Annibale de Gasparis discovered today’s asteroid, 13 Egeria, in 1850, named some time later by Urbain Le Verrier in honour of an Italian nymph.
Egeria is, as usual, in the main belt, but is a G-type, not something we get in these pages every week. G-types are similar to C-types, but are thought to contain phyllosilicates such as clays or micas. Phyllosilicates get their name from their tendency to form sheets (phyllon is the Greek for “leaf”).
Following occultations of stars in 1992 and 2008 it was decided that Egeria is fairly circular, measuring approximately 200 km in diameter. It was also one of the seventeen lucky rocks chosen to take part in a University of Hawaii search for satellites and dust rings around asteroids, but none were found.

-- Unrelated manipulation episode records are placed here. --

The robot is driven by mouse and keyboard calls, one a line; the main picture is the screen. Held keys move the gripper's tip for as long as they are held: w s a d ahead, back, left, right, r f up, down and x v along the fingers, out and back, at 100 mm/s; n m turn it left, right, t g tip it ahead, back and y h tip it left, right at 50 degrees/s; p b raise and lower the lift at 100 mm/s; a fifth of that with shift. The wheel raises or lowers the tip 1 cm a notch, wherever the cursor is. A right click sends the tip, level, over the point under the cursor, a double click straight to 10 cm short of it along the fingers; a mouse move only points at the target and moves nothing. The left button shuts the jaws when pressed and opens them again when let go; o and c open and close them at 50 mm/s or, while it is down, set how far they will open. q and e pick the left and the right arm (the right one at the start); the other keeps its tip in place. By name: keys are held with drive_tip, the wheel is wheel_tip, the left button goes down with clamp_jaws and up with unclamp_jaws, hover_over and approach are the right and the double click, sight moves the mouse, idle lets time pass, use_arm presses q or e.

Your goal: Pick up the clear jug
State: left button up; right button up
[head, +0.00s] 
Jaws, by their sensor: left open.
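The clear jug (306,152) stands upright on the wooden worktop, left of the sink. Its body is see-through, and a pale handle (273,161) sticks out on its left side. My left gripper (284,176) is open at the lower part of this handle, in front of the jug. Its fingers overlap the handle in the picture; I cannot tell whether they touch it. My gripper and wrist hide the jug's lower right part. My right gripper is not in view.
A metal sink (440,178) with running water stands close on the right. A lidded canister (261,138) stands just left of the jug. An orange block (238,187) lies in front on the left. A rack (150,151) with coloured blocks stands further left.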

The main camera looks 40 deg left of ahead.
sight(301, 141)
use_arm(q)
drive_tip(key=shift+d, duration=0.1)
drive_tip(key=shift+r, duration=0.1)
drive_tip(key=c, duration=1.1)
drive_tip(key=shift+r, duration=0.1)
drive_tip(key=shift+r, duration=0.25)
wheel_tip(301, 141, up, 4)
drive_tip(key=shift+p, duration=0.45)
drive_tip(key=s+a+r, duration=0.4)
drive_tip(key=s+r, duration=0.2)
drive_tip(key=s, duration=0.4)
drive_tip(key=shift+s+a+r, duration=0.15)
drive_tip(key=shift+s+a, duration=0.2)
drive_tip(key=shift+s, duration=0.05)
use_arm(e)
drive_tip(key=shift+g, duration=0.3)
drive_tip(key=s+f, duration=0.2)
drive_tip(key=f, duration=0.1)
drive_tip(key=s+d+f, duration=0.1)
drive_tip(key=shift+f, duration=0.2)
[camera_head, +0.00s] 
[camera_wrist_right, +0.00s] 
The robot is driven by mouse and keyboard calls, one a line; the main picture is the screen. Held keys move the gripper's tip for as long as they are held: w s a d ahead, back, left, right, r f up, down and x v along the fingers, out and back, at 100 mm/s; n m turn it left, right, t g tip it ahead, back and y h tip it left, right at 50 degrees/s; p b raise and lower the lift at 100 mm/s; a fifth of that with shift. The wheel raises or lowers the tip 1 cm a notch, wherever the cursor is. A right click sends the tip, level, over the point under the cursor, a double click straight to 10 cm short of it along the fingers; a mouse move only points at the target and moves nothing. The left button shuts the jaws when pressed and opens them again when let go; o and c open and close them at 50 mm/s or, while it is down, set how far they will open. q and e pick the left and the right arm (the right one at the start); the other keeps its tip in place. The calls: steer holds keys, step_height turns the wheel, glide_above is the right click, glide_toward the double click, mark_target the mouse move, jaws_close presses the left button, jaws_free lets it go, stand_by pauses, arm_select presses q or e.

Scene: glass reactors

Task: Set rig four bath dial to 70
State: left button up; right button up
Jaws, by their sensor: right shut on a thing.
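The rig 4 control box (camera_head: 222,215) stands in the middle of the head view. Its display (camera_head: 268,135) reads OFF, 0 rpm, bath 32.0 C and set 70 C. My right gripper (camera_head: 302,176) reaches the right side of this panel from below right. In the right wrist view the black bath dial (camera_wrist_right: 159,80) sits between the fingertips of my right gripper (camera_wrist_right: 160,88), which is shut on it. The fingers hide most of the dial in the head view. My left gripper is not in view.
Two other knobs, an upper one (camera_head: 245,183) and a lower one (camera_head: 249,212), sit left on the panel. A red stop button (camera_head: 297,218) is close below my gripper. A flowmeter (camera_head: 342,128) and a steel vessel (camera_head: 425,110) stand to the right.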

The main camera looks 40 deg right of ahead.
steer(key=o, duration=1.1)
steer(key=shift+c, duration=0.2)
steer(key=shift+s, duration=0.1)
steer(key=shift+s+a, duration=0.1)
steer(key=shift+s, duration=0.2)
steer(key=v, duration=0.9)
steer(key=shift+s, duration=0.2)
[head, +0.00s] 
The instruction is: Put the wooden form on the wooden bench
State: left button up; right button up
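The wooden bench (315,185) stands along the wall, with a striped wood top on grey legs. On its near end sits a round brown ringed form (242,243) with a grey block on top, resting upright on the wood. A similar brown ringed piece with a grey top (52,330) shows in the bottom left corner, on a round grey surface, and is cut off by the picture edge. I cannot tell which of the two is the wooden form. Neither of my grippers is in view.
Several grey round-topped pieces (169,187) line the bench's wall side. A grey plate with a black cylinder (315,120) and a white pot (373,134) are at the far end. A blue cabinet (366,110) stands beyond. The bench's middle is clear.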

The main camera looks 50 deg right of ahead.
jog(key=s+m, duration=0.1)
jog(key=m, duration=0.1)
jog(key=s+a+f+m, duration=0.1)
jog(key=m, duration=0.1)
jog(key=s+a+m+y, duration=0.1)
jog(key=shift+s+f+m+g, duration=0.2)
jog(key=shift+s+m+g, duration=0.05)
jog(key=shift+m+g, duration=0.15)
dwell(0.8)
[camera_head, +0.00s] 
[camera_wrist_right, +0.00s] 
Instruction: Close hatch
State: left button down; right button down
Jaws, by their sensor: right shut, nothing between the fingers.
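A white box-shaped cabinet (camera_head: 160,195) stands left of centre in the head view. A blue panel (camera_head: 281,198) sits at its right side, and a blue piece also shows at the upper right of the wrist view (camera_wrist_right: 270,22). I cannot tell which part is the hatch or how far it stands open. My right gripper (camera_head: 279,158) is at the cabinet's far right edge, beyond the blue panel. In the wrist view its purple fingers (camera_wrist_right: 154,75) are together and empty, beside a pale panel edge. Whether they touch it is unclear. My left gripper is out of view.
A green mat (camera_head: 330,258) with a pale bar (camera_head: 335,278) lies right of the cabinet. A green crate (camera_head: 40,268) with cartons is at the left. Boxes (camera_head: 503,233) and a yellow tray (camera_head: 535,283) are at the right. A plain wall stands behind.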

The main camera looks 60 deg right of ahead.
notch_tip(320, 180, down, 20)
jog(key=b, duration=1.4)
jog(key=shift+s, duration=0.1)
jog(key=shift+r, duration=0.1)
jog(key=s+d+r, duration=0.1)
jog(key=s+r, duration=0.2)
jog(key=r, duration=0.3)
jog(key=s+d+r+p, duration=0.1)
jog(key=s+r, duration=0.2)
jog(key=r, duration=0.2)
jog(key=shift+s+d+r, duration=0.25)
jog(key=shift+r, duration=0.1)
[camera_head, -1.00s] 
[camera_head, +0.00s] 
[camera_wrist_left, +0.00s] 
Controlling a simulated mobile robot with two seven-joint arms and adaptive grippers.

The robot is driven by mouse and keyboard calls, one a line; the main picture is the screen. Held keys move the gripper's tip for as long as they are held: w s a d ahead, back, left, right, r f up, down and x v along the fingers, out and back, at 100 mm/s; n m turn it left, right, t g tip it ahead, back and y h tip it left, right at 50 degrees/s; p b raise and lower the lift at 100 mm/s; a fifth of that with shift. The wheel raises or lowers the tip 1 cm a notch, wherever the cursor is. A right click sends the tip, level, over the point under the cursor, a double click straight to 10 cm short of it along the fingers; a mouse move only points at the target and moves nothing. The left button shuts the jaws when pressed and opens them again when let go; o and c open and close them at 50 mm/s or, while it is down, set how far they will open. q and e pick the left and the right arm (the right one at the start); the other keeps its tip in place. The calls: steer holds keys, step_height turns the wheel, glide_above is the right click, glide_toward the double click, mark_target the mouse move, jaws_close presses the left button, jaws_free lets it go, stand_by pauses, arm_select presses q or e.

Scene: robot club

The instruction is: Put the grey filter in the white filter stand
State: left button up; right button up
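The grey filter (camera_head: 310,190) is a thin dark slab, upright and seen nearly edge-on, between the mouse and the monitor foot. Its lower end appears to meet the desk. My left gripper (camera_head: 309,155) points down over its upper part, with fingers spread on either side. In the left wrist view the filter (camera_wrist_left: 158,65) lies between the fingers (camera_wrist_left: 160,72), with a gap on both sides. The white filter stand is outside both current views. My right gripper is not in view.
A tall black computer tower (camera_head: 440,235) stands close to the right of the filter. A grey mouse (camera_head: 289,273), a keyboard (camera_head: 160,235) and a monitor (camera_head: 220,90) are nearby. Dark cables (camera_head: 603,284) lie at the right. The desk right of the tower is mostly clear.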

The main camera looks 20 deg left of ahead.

The eponymous nymph shown above was a minor Roman goddess whose origin is unclear (we don’t even know for certain if she was a water nymph or a mountain nymph). Her cult is known to have been celebrated at several sacred groves, though not usually on her own. She provided prophecy in return for gifts of water or milk, and was able to divine the sometimes seemingly impenetrable omens sent by the gods. Her relationship with Numa Pompilius, the supposed second king of Rome (after Romulus) was as a sort of counselor. Numa supposedly wrote down her teachings and had them buried with him. When they were discovered by peasants years later, according to Livy, they were thought to be so inflammatory in nature that the Senate had them burned.
1875 ⇒ Discovery of asteroids 152 Atala by the French optician/astronomer brothers Paul and Prosper Prosper Henry, and 153 Hilda by Johann Palisa.
1885 ⇒ Birth, in Nashville, of Harlow Shapley, the American astronomer who correctly estimated the size of the Milky Way, and where the Sun sits within it. This was achieved using RR Lyrae variable stars, a class of very handy “standard candles” whose luminosity can be used to estimate distances within our galaxy.